Tables aren't the most accessible way to present information in a web page, Word document, or PowerPoint presentation. You should avoid them if you can, and if you can't, you should make them as simple as possible.

There are two instances where you should particularly avoid tables:

  • If your table is very small and contains short, simple information.
  • If your table is very large and would be difficult to follow just by audio or to read comfortably on a small screen, such as a mobile.

For instance, if the table you want to make only has two or three columns or rows it's likely you could use a simpler way to display the information, such as a bullet point list.

Or if the table is too big that it fills the screen,  you could split it into a series of bulleted lists under headings, or into smaller tables under headings.

What and why: Tables can be cumbersome to explore and understand via audio only (such as via a screen reader) so should only be used when absolutely necessary.

Also consider how your table might look on mobile phones and for people who use screen magnification. These people might struggle to read your table.

Although a table may be a convenient way to display your information, consider whether your execution compromises people's ability to understand that information.

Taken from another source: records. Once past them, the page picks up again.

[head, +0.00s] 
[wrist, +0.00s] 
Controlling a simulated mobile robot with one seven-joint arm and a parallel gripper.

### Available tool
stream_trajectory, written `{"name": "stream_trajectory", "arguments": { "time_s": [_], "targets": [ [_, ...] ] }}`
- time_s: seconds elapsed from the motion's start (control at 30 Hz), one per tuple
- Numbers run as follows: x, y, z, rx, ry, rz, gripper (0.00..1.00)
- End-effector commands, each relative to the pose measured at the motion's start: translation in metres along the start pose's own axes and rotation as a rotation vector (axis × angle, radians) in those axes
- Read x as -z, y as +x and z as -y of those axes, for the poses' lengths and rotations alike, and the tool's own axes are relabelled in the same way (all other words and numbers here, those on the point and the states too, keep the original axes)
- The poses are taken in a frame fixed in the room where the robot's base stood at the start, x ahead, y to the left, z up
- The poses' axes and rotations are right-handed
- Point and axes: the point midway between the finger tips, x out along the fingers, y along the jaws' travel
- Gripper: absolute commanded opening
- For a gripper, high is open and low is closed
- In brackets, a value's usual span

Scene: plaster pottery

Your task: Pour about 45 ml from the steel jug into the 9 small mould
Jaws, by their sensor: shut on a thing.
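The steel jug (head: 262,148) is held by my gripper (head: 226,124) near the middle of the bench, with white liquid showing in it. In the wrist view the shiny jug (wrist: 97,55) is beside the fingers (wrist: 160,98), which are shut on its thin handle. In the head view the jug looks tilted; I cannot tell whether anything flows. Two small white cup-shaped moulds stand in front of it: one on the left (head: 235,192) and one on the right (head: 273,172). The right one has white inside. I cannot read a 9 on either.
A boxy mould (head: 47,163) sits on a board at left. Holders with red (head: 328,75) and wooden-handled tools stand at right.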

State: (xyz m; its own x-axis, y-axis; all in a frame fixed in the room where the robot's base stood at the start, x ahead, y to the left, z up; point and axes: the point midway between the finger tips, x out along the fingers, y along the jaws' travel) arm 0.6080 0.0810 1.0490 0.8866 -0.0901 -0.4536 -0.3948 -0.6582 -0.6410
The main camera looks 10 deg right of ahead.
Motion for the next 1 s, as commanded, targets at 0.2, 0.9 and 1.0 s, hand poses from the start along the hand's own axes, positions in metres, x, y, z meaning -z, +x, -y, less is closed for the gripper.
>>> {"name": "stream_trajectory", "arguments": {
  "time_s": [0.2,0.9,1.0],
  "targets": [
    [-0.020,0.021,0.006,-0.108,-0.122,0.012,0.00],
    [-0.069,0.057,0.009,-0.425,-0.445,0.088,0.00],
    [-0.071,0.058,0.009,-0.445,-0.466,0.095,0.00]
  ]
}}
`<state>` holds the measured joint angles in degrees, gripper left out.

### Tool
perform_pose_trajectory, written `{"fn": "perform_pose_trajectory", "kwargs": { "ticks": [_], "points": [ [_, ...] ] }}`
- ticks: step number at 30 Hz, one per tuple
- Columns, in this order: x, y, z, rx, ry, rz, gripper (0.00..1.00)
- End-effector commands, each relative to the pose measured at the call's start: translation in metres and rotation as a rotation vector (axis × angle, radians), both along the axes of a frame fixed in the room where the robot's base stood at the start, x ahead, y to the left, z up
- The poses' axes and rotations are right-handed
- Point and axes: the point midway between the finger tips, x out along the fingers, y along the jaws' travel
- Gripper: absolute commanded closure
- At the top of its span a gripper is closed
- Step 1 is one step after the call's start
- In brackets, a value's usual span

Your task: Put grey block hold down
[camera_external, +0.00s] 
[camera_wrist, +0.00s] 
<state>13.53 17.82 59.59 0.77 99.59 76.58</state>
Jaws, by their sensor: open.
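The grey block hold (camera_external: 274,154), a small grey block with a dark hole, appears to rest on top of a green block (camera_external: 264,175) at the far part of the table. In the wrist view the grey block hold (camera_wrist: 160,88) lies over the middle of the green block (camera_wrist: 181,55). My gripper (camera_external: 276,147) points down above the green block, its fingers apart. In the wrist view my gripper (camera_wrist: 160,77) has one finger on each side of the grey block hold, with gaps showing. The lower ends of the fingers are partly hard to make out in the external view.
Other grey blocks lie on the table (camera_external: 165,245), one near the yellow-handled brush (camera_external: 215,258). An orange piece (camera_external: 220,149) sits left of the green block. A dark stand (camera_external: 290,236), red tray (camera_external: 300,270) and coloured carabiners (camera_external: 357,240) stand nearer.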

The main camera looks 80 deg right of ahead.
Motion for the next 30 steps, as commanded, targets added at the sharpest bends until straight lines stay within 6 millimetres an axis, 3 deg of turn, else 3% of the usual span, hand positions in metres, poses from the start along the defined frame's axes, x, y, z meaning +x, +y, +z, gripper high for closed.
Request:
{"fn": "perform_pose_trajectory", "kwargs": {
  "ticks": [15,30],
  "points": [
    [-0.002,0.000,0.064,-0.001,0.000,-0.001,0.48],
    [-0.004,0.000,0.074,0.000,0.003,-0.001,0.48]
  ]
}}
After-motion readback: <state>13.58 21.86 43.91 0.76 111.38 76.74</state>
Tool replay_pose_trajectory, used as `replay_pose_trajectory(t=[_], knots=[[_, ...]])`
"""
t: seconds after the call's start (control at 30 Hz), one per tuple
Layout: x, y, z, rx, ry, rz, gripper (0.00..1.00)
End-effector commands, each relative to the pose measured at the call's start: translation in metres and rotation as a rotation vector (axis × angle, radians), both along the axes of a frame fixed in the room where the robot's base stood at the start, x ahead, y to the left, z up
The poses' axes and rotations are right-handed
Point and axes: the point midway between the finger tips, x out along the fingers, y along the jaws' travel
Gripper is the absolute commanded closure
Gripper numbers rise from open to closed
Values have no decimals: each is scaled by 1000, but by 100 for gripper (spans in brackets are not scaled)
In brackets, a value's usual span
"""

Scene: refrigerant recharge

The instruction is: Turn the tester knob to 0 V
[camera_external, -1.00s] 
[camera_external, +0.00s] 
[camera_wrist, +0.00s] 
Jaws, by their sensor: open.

Alternatives to small tables


Could the same information be communicated via one or more simple bulleted lists instead?

For example, a table about which plants are in the garden and which plants are not, could be presented as:

Plants in the garden

    • Crocosmia
    • Hydrangea
    • Sambucus

Plants not in the garden

    • Philadelphus
    • Pelargonium
    • Buddleia

Alternatives to large tables

Split into smaller tables or bulleted lists

If you have a large table, try splitting it into bulleted lists under a series of headings.

If you can't avoid a table format, then try breaking it down into smaller tables under a series of headings. This means less risk of the table being too big for the screen and will make your information easier to navigate across mobile and for people using things like screen readers.


If you are not able to use any of the options previously mentioned and your table is large or complex, it might be better presented in a spreadsheet.